Gregg v. Road Improvement District No. 2

Counsel for appellant urge for consideration a point thought to have been overlooked by the court, namely, that the original organization of the district is void for the reason that one-fourth of a mile of the road authorized to be constructed lies entirely outside of the district.

The allegation in section "B" of the first clause of the remonstrance in the affidavit for appeal from the county court contains a statement that one-fourth of a of the road lies wholly in the southwest quarter of section one, township eleven north, range three west, and that tract was not included within the boundaries of the district. The plats in the record show that this charge is not well founded, but that the road, instead of running through the quarter-section mentioned above, is on the boundary line between that tract and another tract on the south, which is included in the district. It is true that the southwest quarter of section 1 was not in the boundaries of the original district, but it is a portion of the territory now sought to be annexed. It constituted error in the original proceeding not to include that tract land, but its omission was not such a defect as would render the organization void on the face of the proceedings Hill v. Echols, 140 Ark. 474. The purpose of the statute in authorizing the annexation of territory found to be benefited was to give an opportunity to correct just such errors as may subsequently develop and which do not on collateral attack, render the organization void.

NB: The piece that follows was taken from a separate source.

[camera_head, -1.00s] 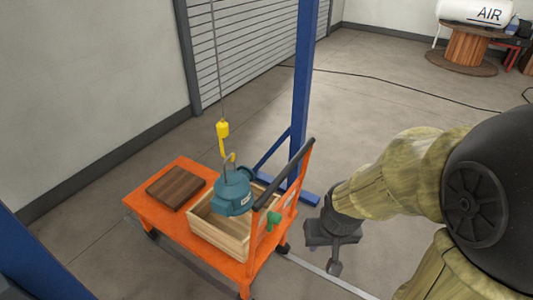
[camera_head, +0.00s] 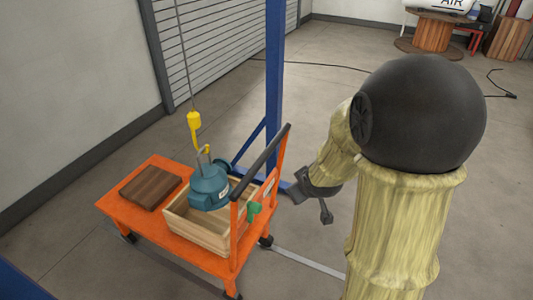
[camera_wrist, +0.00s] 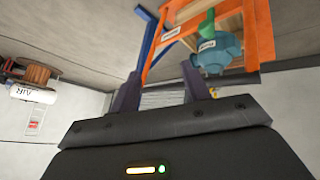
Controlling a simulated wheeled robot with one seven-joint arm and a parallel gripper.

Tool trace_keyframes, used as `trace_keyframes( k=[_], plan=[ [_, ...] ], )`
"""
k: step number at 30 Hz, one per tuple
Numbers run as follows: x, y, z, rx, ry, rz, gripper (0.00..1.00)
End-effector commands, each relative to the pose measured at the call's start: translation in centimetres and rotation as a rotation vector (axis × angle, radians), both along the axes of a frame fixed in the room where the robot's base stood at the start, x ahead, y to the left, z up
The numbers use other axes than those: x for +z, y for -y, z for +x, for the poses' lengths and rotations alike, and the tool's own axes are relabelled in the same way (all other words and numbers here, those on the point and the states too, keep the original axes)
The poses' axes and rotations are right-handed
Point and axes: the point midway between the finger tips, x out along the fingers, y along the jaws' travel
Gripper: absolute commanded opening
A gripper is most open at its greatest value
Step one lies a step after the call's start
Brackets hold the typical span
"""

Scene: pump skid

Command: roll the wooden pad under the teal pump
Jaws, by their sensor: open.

This question was raised by demurrer to the remonstrance, and the rule is that on demurrer to pleadings the facts are treated as being true for the purpose of testing the sufficiency of the demurrer. This, however, *Page 682 is a special proceeding, and the allegation in the remonstrance comes as a part of the designation or assignment of the grounds of appeal, as provided by statute. Crawford Moses' Digest, 5403. This statute provides that an owner of real property may appeal from the judgment of the county court establishing the district and shall file an affidavit for appeal, "stating in said affidavit the special matter upon which said appeal is taken." The demurrer to the specification in the affidavit reaches back to the record in the case, including the petitions and the plats and the order of the county court establishing the district, and the court has the right, in testing the sufficiency of the demurrer, to consider the allegations in connection with the whole record. We think that the court was correct in deciding that the charge that a part of the road to be constructed lies outside of the district is not sustained by the record.

Counsel reargue some of the questions decided in the original opinion, but we adhere to the conclusions that there was no error in the proceedings, and that the judgment should be affirmed.